NYSERDA has, to date, funded the NY Green Bank with $218.5 million of money taken from ratepayers. It’s latest financial statement, though, for the year ending March 31, 2016 indicates it managed to lose $3,730,000, which was up from a $1,916,000 loss the year before. It had operating revenues of $528,000 against operating expenses of $5,538,000. The financial statement also provides this overview (emphasis added):
Total assets and net positon decreased by $3.6 million and $3.7 million, respectively, primarily as a result of startup operating expenses which exceeded operating revenues. NY Green Bank’s available capital (net position) as of March 31, 2016 was $212.6 million reflecting the initial capitalization of $218.5 million approved by the Public Service Commission, less cumulative startup operating expenses (net of cumulative operating and non-operating revenues). The Public Service Commission has approved an additional $150.0 million in capitalization to be transferred to NY Green Bank from uncommitted NYSERDA ratepayer program funds once a trigger amount of capital is committed pursuant to executed transaction documents from its initial capitalization. In addition, the Public Service Commission’s Order approving the Clean Energy Fund established incremental ratepayer collections in varying amounts from 2016 through 2025 totaling $631.5 million to complete NY Green Bank’s $1.0 billion capitalization.
The NY Green Bank, in other words, has lost $5.9 million to date and will be rewarded with more money to loan out, based on how fast the bank can push it out the door, up to total of $1 billion. Moreover, it’s Annual Financial Metrics report shows the following:
Rates of return are already headed south, but it’s nothing to worry about we’re told. It’s all part of the plan:
All reported figures align with what is expected of NYGB in the period between start-up and becoming a mature operating entity. These Metrics are consistent with comparable new and growing investment organizations – private or public. NYGB remains on track as it progresses through a multi-year maturation period during which its initial Investment Portfolio is fully established (with investment of all Available Capital) and self-sufficiency is reached.
Interestingly, last year’s version of the report stated self-sufficiency was “Projected to be by the end of FY 2017 – 2018” but this year’s report drops that prediction.

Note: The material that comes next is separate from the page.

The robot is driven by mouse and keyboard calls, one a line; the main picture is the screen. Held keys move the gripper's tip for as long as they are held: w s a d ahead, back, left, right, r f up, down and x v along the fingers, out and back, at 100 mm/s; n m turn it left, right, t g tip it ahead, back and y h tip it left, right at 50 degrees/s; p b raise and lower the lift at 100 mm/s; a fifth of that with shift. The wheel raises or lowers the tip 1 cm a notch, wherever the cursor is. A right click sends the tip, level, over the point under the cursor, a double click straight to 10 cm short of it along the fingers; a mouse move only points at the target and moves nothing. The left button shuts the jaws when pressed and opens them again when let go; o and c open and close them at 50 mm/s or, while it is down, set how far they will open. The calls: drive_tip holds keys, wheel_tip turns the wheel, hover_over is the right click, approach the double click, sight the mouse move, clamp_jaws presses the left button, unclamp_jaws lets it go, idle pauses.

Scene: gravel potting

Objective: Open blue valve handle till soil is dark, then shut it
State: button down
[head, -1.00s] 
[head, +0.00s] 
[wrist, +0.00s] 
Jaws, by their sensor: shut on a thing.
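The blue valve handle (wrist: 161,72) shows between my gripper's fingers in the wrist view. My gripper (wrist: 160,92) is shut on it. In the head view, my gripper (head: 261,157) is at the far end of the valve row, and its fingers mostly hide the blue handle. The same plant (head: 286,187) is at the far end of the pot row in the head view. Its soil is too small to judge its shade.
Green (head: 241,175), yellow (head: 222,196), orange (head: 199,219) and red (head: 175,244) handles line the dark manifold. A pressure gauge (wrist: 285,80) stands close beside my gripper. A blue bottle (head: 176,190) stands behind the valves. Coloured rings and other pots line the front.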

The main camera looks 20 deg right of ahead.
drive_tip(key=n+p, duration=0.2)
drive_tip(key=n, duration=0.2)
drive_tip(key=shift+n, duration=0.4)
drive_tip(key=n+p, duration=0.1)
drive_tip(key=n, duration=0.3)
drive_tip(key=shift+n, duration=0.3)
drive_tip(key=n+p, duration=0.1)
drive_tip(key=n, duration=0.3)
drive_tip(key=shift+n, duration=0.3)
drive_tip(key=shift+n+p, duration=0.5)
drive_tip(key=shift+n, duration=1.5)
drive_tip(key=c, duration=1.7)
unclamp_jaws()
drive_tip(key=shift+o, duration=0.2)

The NY Green Bank has lined up two big loans recently, according to its September quarterly metrics report. One is to Vivint Solar:
NYGB has committed $37.5 million as part of a five-year term loan for Vivint Solar. Vivint Solar is a national residential solar provider that installs solar energy systems at no upfront cost to customers, and generates revenue through 20-year power purchase agreements and lease agreements. Over 11% of Vivint Solar’s current portfolio is located in NYS and Vivint Solar has placed an emphasis on growing its business in the State. Vivint Solar engaged Investec Bank PLC to structure, arrange, and syndicate a $313.0 million credit facility to refinance an existing aggregation facility.
NYGB’s participation provides additional needed liquidity to support Vivint Solar’s need for additional solar deployment capital. It also helps to establish a medium-term lending market as an alternative to refinancing through the traditional asset-backed security market. As the first transaction of its kind, this term loan has drawn in new investors and financial institutions into the marketplace, enhancing liquidity, decreasing the cost of capital for solar developers and installers, and helping reduce the cost of solar power to homeowners.

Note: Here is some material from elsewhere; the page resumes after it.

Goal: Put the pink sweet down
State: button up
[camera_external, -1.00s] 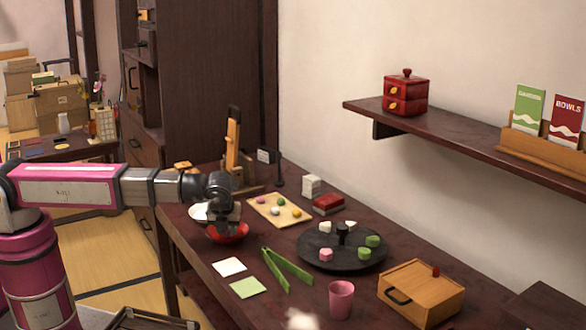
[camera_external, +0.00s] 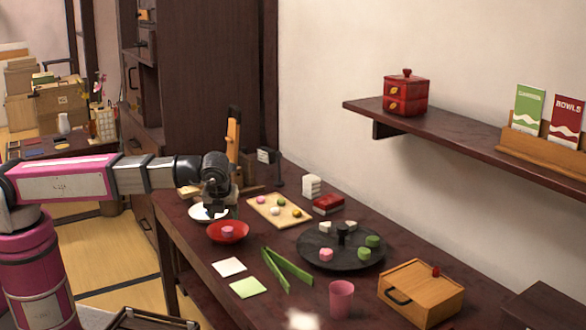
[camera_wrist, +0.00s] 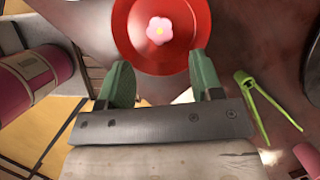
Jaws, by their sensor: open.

So, what are the prospects for Vivent Solar? Well, according to the Motley Fool Guru Analysis, they’re not so hot:
PROFIT MARGIN: [FAIL]
This methodology seeks companies with a minimum trailing 12 month after tax profit margin of 7%. The companies that pass this criterion have strong positions within their respective industries and offer greater shareholder returns. A true test of the quality of a company is that they can sustain this margin. VSLR’s profit margin of -228.84% fails this test.
Now, don’t you feel better? Everything’s just fine, you see. Governor Corruptcrat is using your money (if you pay an electric bill in New York) to rescue a company that’s losing money and planning to make it up in volume to burnish his green credentials. That’s what the NY Green Bank is all about, after all — that and rewarding some political cronies. One Vivant Solar investor, in fact, is on this list of Cuomo fat cat donors. It’s Jim Simons, father of Nat Simons, who is the man behind Renaissance Technologies LLC, which bought $1,308,000 (some 493,455 shares) of Vivent just prior to the announcement of the NY Green Bank deal.